[Begin Records provided]
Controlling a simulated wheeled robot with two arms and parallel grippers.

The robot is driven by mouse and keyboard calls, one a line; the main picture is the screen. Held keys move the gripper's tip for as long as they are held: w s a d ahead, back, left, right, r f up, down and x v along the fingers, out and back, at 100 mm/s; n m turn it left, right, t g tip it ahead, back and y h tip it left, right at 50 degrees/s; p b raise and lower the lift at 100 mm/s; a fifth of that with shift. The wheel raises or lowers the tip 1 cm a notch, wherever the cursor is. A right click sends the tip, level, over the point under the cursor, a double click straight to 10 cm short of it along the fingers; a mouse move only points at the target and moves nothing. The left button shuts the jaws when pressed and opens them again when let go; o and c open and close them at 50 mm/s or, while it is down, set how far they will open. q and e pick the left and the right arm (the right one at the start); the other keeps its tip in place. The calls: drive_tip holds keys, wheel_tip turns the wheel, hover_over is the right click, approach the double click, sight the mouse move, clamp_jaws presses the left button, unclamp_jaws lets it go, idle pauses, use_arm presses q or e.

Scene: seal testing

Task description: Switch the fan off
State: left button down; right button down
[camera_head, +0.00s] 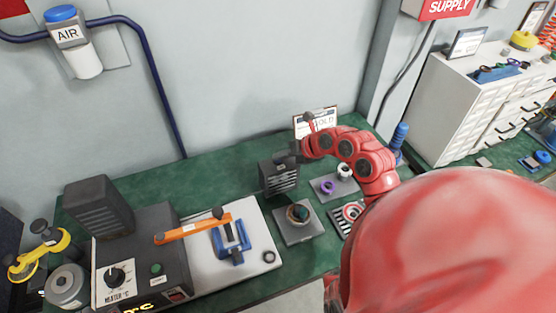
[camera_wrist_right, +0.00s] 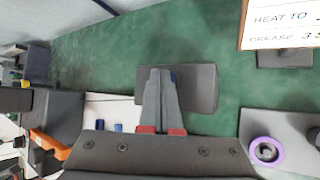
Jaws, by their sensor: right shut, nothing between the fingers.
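A dark grey box with slatted front, which looks like the fan (camera_head: 279,180), stands on the green bench near the wall. In the right wrist view its plain top (camera_wrist_right: 203,88) lies behind the fingers. My right gripper (camera_head: 296,149) is at the upper right of the box, its fingers shut and empty. In the wrist view the fingertips (camera_wrist_right: 160,74) overlap the box top; I cannot tell whether they touch it. My left gripper is not in view.
A heater unit (camera_head: 145,255) with an orange lever (camera_head: 195,228) stands to the left. A grey plate with a round part (camera_head: 299,213) lies in front of the fan. A purple ring (camera_wrist_right: 265,150) sits on a plate at right. A sign card (camera_head: 315,122) stands behind.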

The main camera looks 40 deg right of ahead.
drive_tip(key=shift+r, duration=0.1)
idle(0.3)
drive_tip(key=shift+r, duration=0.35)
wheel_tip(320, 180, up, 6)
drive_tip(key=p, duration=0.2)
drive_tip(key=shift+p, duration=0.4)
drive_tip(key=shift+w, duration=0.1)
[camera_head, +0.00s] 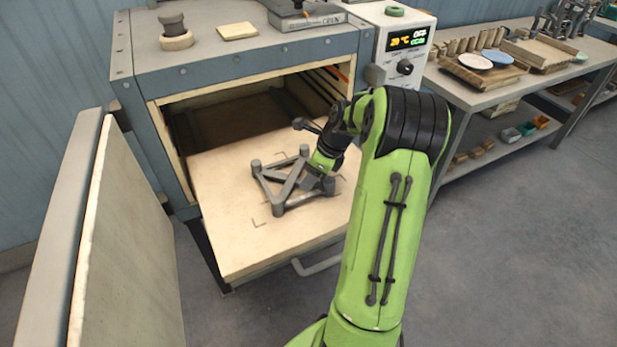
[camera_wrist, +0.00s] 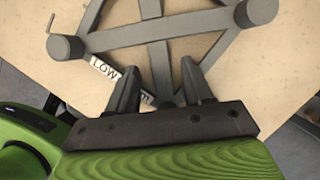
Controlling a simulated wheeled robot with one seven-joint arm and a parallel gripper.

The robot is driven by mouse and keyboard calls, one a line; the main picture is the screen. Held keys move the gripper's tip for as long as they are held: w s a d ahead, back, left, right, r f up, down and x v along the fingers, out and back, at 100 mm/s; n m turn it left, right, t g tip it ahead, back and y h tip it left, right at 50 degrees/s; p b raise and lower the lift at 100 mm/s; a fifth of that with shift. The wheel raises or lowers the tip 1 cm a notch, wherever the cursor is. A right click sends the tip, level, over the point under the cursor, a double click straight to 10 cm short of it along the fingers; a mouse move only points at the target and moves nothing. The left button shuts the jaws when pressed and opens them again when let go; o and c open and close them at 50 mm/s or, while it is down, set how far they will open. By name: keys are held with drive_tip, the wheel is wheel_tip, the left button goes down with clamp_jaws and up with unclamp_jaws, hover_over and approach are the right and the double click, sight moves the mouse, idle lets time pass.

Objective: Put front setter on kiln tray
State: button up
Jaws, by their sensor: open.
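My gripper (camera_head: 319,183) is low over the setter's right side. In the wrist view my gripper (camera_wrist: 160,85) is open, with a bar of the setter running between its two fingers. Whether the fingers touch the bar cannot be told. My arm hides part of the tray's right side.
The dryer's open door (camera_head: 120,240) stands at the left. A handle (camera_head: 318,264) sticks out below the tray's front. The control panel (camera_head: 405,50) is right of the opening. A bench (camera_head: 500,75) with plates and ware stands at right. Dark corner marks show on the tray.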

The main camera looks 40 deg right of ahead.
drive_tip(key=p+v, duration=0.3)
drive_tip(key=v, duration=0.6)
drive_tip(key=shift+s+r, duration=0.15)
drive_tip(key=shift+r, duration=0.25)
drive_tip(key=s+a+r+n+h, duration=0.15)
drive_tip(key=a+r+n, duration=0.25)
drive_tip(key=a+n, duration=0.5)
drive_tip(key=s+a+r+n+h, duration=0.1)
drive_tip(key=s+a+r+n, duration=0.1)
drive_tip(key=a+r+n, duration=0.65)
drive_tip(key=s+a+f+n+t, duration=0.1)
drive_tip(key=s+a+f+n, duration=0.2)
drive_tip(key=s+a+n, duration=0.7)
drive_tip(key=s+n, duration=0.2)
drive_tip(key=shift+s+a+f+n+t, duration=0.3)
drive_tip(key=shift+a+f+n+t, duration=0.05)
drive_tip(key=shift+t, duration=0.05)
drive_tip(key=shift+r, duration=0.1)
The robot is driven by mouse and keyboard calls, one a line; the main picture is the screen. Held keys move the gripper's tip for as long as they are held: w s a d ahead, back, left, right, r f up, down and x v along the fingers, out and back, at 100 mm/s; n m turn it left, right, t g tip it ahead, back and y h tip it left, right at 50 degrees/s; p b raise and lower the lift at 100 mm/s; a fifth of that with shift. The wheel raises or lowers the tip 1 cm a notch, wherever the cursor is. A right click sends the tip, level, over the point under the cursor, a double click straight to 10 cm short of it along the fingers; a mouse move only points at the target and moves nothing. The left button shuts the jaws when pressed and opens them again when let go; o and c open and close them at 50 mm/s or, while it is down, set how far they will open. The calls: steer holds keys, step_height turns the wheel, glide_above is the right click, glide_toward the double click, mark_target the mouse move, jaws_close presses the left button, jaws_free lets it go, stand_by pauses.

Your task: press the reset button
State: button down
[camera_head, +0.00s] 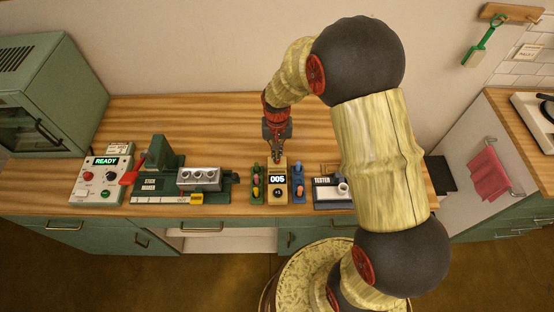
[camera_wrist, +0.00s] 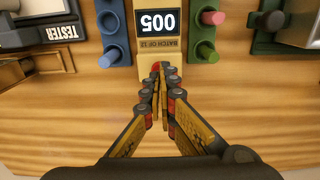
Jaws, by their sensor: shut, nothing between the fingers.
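The counter (camera_head: 268,196) is a tan block with a dark display reading 005 and a dark round button (camera_head: 277,192) on its front part. In the wrist view the counter (camera_wrist: 182,45) appears upside down, with "BATCH OF 12" under its display. My gripper (camera_head: 277,158) is shut and empty, pointing down at the rear end of the counter. In the wrist view its fingertips (camera_wrist: 162,70) are together over that end. A bit of red shows at the tips; I cannot tell whether it is a button or finger padding, nor whether they touch. No label reading reset is legible.
A green peg rack (camera_head: 256,187) and a blue peg rack (camera_head: 298,186) flank the counter closely. A tester (camera_head: 326,194) stands to the right. A green stick maker (camera_head: 150,188) and a READY control box (camera_head: 88,190) stand left. The wooden table (camera_head: 200,120) behind is clear.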

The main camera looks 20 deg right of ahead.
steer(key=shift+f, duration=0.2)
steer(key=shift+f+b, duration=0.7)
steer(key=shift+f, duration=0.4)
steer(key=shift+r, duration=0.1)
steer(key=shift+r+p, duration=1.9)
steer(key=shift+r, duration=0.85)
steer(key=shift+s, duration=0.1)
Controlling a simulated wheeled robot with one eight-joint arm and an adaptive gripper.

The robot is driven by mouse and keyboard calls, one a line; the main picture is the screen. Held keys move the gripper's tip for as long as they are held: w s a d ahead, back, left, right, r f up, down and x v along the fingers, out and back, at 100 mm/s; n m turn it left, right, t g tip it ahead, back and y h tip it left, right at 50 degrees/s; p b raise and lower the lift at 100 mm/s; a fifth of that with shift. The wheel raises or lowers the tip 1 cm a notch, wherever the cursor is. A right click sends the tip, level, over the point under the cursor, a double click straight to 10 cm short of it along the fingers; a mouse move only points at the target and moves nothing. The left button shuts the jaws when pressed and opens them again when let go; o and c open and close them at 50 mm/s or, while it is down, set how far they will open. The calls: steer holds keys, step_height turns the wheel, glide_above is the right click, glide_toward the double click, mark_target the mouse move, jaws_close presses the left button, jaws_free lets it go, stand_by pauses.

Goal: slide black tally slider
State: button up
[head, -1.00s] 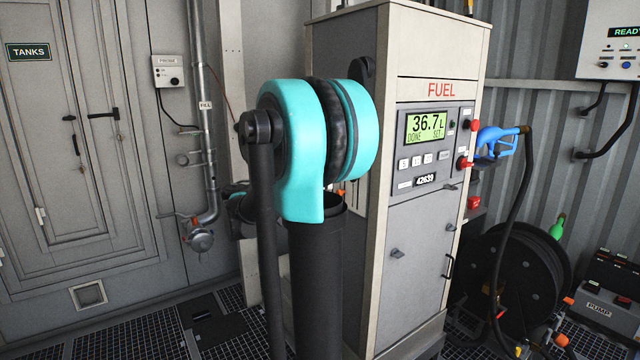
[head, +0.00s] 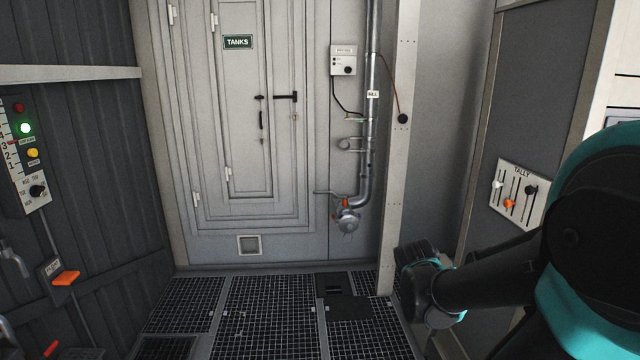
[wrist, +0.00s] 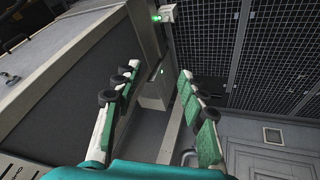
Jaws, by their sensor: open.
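The tally panel (head: 521,217) is a pale plate with vertical slots, on the dark side of the cabinet at the right of the head view. The black slider (head: 531,189) is its rightmost knob, in the upper part of its slot. A white slider (head: 497,184) and a lower orange slider (head: 509,204) stand to its left. My gripper (wrist: 159,70) is open and empty in the wrist view, with green-padded fingers spread apart. It is clear of the black slider. A pale plate with dark marks (wrist: 14,167) shows at the lower left there; I cannot tell if it is the tally panel.
My arm fills the right foreground of the head view, just right of the panel. A pale post (head: 396,150) stands left of the cabinet. Controls line the left wall (head: 80,150).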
[End Records provided]
→ Your task
Return exactly, please, the lines of the material from the first one down to and including the line where "presses q or e." appears.

→ Answer to the problem
Controlling a simulated wheeled robot with two arms and parallel grippers.

The robot is driven by mouse and keyboard calls, one a line; the main picture is the screen. Held keys move the gripper's tip for as long as they are held: w s a d ahead, back, left, right, r f up, down and x v along the fingers, out and back, at 100 mm/s; n m turn it left, right, t g tip it ahead, back and y h tip it left, right at 50 degrees/s; p b raise and lower the lift at 100 mm/s; a fifth of that with shift. The wheel raises or lowers the tip 1 cm a notch, wherever the cursor is. A right click sends the tip, level, over the point under the cursor, a double click straight to 10 cm short of it along the fingers; a mouse move only points at the target and moves nothing. The left button shuts the jaws when pressed and opens them again when let go; o and c open and close them at 50 mm/s or, while it is down, set how far they will open. q and e pick the left and the right arm (the right one at the start); the other keeps its tip in place. The calls: drive_tip holds keys, wheel_tip turns the wheel, hover_over is the right click, approach the double click, sight the mouse move, clamp_jaws presses the left button, unclamp_jaws lets it go, idle pauses, use_arm presses q or e.

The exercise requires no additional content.